Tuesday, February 24, 2009

Day 18


Today's favor was about comfort. I received a request from a friend out of the area asking me to contact one of her close LA-based friends and see if she needed help with anything. My friend told me she wished she could personally do a favor for her friend, but logistically it was tough to manage. I said, "Don't worry, I will be able to help on your behalf. Just send me your friend's info and I will do the rest."

After a few rounds of phone-tag, I connected with the intended favor recipient. At first the woman seemed hesitant to receive any sort of help or favor; I persisted, "It does not have to be something big...our friend just wants you to have a small lift to your day!" I offered a few suggestions and hearing these she chose one and replied, "OK, I love coffee. How about taking me out for coffee?" I happily agreed and we scheduled a time to meet in Marina del Rey (her neighborhood).

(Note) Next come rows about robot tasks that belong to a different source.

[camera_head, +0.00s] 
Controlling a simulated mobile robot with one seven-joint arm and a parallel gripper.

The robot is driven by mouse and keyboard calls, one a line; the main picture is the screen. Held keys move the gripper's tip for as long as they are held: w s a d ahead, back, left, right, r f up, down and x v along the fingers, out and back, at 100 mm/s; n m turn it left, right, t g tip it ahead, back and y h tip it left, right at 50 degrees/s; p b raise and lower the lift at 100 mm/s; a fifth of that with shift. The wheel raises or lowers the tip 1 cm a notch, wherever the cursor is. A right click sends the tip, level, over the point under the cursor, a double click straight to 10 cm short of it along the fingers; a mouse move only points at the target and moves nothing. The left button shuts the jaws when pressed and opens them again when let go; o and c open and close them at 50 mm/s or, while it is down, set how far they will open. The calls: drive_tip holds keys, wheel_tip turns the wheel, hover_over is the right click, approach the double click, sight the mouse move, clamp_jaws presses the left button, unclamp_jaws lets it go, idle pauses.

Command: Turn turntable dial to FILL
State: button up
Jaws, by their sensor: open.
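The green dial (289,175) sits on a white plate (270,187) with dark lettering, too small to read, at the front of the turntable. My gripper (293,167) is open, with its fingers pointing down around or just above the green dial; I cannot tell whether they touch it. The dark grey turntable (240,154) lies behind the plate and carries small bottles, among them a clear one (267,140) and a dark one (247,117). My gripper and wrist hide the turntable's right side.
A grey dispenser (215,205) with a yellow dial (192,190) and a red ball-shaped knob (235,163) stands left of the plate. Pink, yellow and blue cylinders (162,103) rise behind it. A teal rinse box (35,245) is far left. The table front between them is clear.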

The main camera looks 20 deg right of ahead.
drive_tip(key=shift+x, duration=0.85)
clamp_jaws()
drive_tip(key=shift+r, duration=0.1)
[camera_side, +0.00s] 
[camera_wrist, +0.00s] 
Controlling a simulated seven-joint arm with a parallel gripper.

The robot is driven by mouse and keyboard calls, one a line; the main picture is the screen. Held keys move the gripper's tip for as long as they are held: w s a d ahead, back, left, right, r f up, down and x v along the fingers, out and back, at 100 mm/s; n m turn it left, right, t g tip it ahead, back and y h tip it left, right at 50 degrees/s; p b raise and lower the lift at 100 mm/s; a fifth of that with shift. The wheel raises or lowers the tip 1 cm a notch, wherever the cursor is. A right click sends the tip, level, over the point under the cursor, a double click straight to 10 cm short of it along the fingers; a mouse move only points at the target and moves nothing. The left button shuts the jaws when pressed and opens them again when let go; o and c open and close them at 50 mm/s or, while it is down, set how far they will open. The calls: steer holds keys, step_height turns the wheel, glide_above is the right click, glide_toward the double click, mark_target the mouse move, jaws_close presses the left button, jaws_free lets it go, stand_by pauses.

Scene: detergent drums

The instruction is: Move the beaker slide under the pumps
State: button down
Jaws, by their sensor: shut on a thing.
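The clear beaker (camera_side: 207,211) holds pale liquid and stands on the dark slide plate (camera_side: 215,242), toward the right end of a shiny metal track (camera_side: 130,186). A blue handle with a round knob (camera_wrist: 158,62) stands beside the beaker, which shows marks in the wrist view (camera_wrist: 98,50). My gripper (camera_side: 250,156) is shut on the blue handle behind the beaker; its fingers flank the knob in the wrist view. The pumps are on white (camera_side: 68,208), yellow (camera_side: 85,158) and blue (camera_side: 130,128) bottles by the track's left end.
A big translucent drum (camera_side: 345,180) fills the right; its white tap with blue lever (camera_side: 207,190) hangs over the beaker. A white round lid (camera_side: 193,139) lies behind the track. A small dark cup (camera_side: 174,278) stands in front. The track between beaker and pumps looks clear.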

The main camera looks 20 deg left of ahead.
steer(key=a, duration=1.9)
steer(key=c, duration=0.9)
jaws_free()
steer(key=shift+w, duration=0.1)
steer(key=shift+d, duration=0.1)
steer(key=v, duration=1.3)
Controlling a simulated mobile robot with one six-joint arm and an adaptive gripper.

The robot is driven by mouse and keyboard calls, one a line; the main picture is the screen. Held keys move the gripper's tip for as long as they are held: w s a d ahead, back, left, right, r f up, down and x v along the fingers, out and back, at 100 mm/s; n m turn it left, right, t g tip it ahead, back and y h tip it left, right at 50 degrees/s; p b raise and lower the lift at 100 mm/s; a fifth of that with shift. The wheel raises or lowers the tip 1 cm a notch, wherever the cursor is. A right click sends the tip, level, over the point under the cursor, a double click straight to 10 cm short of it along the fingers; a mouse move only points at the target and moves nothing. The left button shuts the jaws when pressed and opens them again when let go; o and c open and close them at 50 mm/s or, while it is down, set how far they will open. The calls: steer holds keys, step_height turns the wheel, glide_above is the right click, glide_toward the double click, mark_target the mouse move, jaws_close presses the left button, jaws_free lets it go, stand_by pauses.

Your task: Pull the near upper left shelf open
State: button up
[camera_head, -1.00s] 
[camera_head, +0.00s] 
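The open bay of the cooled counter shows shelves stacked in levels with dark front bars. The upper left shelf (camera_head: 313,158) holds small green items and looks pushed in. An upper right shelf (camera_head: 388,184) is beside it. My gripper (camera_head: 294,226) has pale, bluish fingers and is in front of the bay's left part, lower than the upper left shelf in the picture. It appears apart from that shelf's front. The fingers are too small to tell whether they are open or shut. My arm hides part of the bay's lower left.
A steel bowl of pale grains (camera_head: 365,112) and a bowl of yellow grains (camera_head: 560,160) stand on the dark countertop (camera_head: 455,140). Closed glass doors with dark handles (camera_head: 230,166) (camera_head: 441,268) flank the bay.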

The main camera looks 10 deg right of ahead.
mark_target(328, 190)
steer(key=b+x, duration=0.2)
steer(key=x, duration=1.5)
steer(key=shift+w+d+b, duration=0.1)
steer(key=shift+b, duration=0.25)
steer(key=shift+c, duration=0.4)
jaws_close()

As soon as I entered the coffee shop she chose for us to meet, I knew the favor was about much more than just a hot, caffeinated beverage...I just could not articulate it yet. I ordered both of our drinks and sat at a small table she selected earlier. The table's wood shimmered in the reflection of the mid-day sun and again I had a feeling our meeting was a catalyst for something greater than previously imagined.

The drinks arrived and we both sipped them slowly and munched quietly on our respective lunches. I showed the woman my blog on my MacBook and told her the coffee favor would be shown tomorrow. She asked me to tell her the impetus for the 32 Favors project which I did and then when I finished the seemingly epic tale, she added, "Wow! I think this is exactly what is needed right now. So many people are struggling...What a great idea." We continued to chat freely and soon discovered we are both on a similar path of self-discovery just in different forms.

Hearing her words seemed like an echo of my my voice and it was then I realized what the favor was really about: we both are in need of comfort. For her, comfort is necessary to feel good about a recent tough decision and for me I need comfort to know it is OK to ask for what I want. Our commonality did not go ignored and it seemed as though both of us felt the graceful similarity of the other by the end of our coffee meetup. We entered as strangers and left our meeting as known friends.